Online mentoring with The Smith Family
Since 2002, IBM Australia and our not-for-profit partner The Smith Family have worked together to deliver an online mentoring program for school-aged students called i-Track. iTrack supports senior high school students from financially disadvantaged areas in their transition from school to work, by pairing them with IBM mentors who offer experience, encouragement and advice.
The 20-week program begins with students meeting mentors at an IBM location, enabling them to experience a 'real' workplace. Following the visit, they communicate online through a series of online chats, projects and activities, looking at topics such as leadership, careers and pathways, inventions, and the role of technology in society. At the end of the program, IBM mentors visit the students at their schools.
“IBM has been an invaluable partner of this program, providing dozens of high quality mentors for us to match with participating students each year.? Our team really enjoys visiting IBM offices to interview interested staff, to hear about their professional and personal experiences, and then match mentors with students. We really couldn't have got this far without each one of those volunteer mentors - thank you IBM!”
The Smith Family's Volunteer Relationship Manager, Lauren Stocker.
In 2012, online mentoring programs were coordinated in VIC, NSW, QLD, SA and WA, providing support to over 120 students. To date, IBM employees have mentored more than 745 students through this program.

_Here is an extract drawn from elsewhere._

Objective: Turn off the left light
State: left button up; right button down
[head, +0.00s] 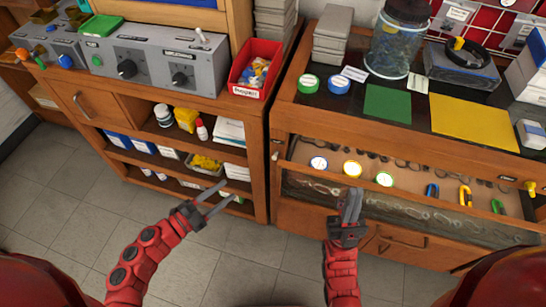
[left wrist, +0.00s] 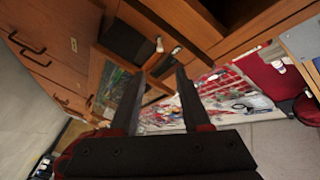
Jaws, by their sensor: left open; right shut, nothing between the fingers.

“My mentor taught me that everything is possible if I believe in myself.”
Introducing Secondary School students to the World of work
The Foundation for Young Australians' Worlds of Work (WOW) program is a national initiative that builds the skills and beliefs that young people need to make successful transitions into life beyond school. IBM was a key supporter of the program in it's inception in 2008 and supports the program by hosting student groups and providing IBM volunteers within their corporate office environment to mentor students and provide advice around what it takes to succeed in the worlds of life and work. Since 2010, 200 IBMers have volunteered their time on this program.

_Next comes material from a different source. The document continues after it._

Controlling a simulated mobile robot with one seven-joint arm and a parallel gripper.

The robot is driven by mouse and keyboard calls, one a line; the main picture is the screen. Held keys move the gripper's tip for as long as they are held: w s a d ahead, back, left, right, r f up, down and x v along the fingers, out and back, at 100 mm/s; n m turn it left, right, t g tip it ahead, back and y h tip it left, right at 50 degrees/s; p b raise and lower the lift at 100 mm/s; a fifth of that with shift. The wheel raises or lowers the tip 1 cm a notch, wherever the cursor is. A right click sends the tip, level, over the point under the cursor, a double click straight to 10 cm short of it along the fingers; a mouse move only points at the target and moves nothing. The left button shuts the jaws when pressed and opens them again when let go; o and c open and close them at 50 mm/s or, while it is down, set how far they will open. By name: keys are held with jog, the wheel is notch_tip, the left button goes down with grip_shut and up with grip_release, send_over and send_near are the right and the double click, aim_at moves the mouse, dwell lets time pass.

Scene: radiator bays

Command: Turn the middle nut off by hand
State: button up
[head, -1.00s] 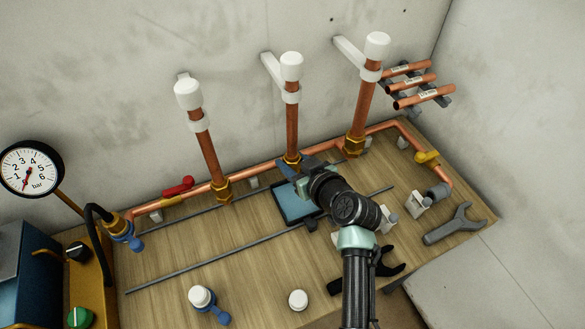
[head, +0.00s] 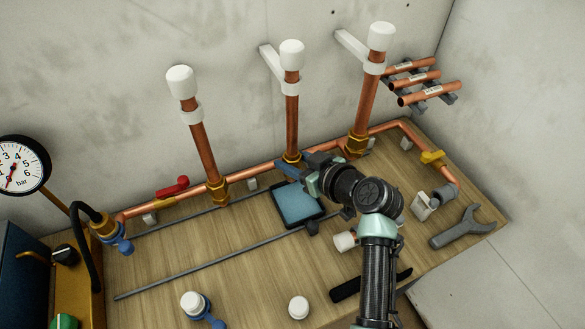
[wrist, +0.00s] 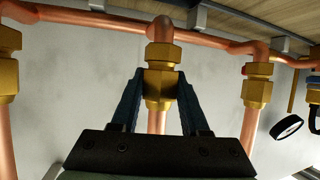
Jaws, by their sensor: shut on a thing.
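The middle brass nut (head: 292,157) sits at the foot of the upright middle copper pipe (head: 292,115), where it meets the horizontal pipe. In the wrist view the nut (wrist: 160,85) lies between the two blue fingers of my gripper (wrist: 160,78). A second brass hex part (wrist: 163,54) shows just beyond the fingertips. My gripper (head: 287,166) is shut on the nut, reaching in from the front right; its fingers partly hide the nut in the head view. The left nut (head: 217,188) and right nut (head: 356,144) stand apart from it.
White caps top the three pipes. A red-handled valve (head: 173,187) and a pressure gauge (head: 16,165) are at left. A blue-topped tray (head: 297,203) lies below my gripper. A grey wrench (head: 463,228) lies at right. Two grey rods cross the wooden board (head: 245,265).

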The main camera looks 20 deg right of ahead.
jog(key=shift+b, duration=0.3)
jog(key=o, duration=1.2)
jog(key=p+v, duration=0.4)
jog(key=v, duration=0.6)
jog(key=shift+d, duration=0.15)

“IBM is a vital part of the WOW program. Not only do they model best practice in partnerships and engagement with the community, they have a lasting positive impact on the young people we work with. We at the Foundation for Young Australians have seen this impact first hand. Students have decided to stay in school; they have gained confidence in themselves and their abilities and have felt valued by the community at large. IBM's culture of supporting the community is having an impact on Australia; we thank them for contributing to the future of Australia's youth.”
The Foundation for Young Australians
Tertiary mentoring with Victoria University
IBM volunteers also mentor tertiary students through the IBM-Victoria University final year mentor program. Victoria University matches IBM volunteers with final year IT students to provide guidance on post-university plans. To date, 76 volunteers have mentored 100 students in the program resulting in employment outcomes for students. Career mentors offer an alternative avenue of support for these young people assisting them to with their work/career transition.
“Our students tell us that their IBM mentors offer them an eye-opening real-life insight into industry knowledge, current trends and the professional environment. As the Program Coordinator, I see a vastly improved level of student self-belief after their mentoring catch-ups - this Program is a real winner for VU. ”
Victoria University - Program Coordinator
VU-IBM Career Mentoring Program
EXITE (Exploring Interests in Technology & Engineering) Camps are an IBM initiative to help fuel young girls' interests in taking science and math classes throughout high school and to help them understand how rewarding technology and engineering careers can be and how they offer opportunities to be creative, to become a leader and to give back to the community. IBM Australia has held 22 annual EX.I.T.E (EXploring Interests in Technology and Engineering) Camps since 2001 with the support of state Departments of Education to encourage young women to pursue studies in engineering, information technology and science. Since 2010, 6 camps have been held in Australia with 104 girls and 25 schools involved.
“Can I come next year - the Camp was so cool. I didn't realise there were so many jobs in IT.”
QLD EX.I.T.E. student
Some students at an EXITE Camp
Story Writing in Remote Locations (SWIRL) in partnership with Victoria University
IBM continues to support SWIRL (Story Writing in Remote Locations) which began in 1997 in partnership with Victoria University. The program increases student literacy in remote outback aboriginal community in Australia's Northern Territory. The Victoria University team, along with groups of student teachers from the University, visit remote sites and implement literacy programs which reflect the community's activities and lifestyle.
SWIRL has been extremely successful in increasing student attendance and improving literacy. Importantly it has helped place teachers in the remote communities who on average stay in the community for 2 years compared with 7 months for other teachers.
In 2011 IBM supported the program to include Victorian schools in the development and enhancement of its activities. By placing the undergraduate teachers in a Victorian school for semester one, a relationship can be developed with the remote Indigenous students prior to SWIRL student teachers arriving there. This will enable Aboriginal children in remote communities to share their cultural understandings, their day to day living, and their knowledge with mainstream children in schools many thousands of kilometres away. Teachers and community members in each location, will use their technical skills such as video conferencing, to work together across great distances, and teach "combined" classes across different schools.